## GIVEN EXERCISE
Among the entries that follow, the required portion opens with the line containing "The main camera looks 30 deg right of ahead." and closes with the line containing "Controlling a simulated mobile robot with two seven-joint". Give that portion again exactly, and nothing else.

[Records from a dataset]
• • • • • • •

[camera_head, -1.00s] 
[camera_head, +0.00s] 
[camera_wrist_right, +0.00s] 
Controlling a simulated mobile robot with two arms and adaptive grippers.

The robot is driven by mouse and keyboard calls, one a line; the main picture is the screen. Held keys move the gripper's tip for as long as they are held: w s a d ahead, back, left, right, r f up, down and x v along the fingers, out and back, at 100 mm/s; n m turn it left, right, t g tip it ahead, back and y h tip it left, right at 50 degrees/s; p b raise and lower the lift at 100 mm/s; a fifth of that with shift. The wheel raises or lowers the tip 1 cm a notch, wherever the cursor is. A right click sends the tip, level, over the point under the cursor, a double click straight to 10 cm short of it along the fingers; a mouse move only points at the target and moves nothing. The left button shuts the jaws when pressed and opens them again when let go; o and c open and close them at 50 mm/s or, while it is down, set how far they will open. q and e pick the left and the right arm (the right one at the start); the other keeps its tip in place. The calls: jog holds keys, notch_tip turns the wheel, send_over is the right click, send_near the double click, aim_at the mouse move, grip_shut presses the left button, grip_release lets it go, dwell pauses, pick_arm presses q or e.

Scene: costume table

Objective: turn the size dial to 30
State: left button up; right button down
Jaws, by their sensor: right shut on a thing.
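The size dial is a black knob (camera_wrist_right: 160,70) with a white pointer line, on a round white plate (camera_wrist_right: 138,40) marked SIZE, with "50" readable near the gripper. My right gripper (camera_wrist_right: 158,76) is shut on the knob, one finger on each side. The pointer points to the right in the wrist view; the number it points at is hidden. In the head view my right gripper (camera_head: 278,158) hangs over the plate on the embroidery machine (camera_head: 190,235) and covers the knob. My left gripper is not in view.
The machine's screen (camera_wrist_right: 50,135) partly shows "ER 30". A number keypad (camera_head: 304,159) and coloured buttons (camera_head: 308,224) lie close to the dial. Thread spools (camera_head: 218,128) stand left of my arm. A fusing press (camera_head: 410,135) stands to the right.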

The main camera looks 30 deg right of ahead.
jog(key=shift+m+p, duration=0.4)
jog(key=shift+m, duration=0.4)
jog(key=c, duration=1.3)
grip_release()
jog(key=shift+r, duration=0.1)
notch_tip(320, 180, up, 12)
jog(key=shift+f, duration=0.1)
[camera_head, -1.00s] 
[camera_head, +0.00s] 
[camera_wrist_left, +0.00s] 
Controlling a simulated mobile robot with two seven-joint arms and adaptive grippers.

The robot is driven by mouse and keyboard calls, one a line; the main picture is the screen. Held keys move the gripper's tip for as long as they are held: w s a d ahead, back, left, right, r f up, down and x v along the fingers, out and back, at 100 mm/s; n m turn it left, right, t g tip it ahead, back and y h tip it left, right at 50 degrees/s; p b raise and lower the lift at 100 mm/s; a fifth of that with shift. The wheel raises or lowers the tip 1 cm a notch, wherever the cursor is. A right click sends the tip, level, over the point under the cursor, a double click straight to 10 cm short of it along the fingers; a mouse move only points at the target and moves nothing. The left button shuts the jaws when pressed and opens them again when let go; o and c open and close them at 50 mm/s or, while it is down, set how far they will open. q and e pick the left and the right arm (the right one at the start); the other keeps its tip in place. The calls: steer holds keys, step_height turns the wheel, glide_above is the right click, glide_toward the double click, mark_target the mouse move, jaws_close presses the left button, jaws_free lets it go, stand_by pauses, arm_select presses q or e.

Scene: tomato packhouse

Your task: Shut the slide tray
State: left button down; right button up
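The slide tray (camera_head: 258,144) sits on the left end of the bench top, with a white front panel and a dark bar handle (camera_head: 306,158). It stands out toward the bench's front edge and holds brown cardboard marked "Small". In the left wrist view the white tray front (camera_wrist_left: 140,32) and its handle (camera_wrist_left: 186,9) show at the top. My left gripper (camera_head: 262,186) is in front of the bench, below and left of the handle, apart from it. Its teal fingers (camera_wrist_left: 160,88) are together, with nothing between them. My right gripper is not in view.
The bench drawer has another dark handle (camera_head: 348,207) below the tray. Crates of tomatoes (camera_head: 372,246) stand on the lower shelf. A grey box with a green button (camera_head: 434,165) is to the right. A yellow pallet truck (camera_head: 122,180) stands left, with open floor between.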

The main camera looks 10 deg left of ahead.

• • • • • • •

## ANSWER
The main camera looks 30 deg right of ahead.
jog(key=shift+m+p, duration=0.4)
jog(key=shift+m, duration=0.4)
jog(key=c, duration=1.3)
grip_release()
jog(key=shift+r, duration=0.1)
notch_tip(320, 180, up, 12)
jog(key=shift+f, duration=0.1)
[camera_head, -1.00s] 
[camera_head, +0.00s] 
[camera_wrist_left, +0.00s] 
Controlling a simulated mobile robot with two seven-joint arms and adaptive grippers.

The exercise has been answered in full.